Description of the task » Carry none of the pictures over; write out the complete data exactly.

Data excerpt »
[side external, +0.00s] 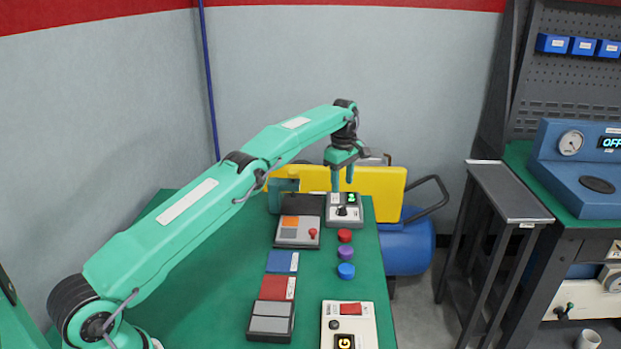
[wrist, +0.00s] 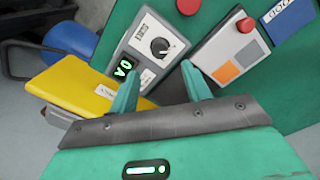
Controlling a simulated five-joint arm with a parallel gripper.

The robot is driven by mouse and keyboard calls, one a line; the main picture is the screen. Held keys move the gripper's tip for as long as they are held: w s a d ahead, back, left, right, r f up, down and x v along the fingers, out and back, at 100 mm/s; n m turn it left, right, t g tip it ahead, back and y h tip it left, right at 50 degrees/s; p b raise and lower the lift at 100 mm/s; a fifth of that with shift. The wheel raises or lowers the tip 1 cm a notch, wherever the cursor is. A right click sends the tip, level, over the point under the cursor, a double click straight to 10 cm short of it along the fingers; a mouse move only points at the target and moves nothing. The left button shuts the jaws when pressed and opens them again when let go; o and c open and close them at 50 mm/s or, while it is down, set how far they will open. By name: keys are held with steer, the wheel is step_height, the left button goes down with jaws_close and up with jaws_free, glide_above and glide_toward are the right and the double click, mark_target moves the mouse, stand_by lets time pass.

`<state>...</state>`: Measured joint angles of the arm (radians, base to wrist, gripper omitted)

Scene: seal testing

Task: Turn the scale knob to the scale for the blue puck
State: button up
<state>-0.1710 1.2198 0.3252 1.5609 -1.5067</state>
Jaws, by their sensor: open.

Output of the exercise »
[side external, +0.00s] 
[wrist, +0.00s] 
Controlling a simulated five-joint arm with a parallel gripper.

The robot is driven by mouse and keyboard calls, one a line; the main picture is the screen. Held keys move the gripper's tip for as long as they are held: w s a d ahead, back, left, right, r f up, down and x v along the fingers, out and back, at 100 mm/s; n m turn it left, right, t g tip it ahead, back and y h tip it left, right at 50 degrees/s; p b raise and lower the lift at 100 mm/s; a fifth of that with shift. The wheel raises or lowers the tip 1 cm a notch, wherever the cursor is. A right click sends the tip, level, over the point under the cursor, a double click straight to 10 cm short of it along the fingers; a mouse move only points at the target and moves nothing. The left button shuts the jaws when pressed and opens them again when let go; o and c open and close them at 50 mm/s or, while it is down, set how far they will open. By name: keys are held with steer, the wheel is step_height, the left button goes down with jaws_close and up with jaws_free, glide_above and glide_toward are the right and the double click, mark_target moves the mouse, stand_by lets time pass.

`<state>...</state>`: Measured joint angles of the arm (radians, base to wrist, gripper omitted)

Scene: seal testing

Task: Turn the scale knob to the scale for the blue puck
State: button up
<state>-0.1710 1.2198 0.3252 1.5609 -1.5067</state>
Jaws, by their sensor: open.

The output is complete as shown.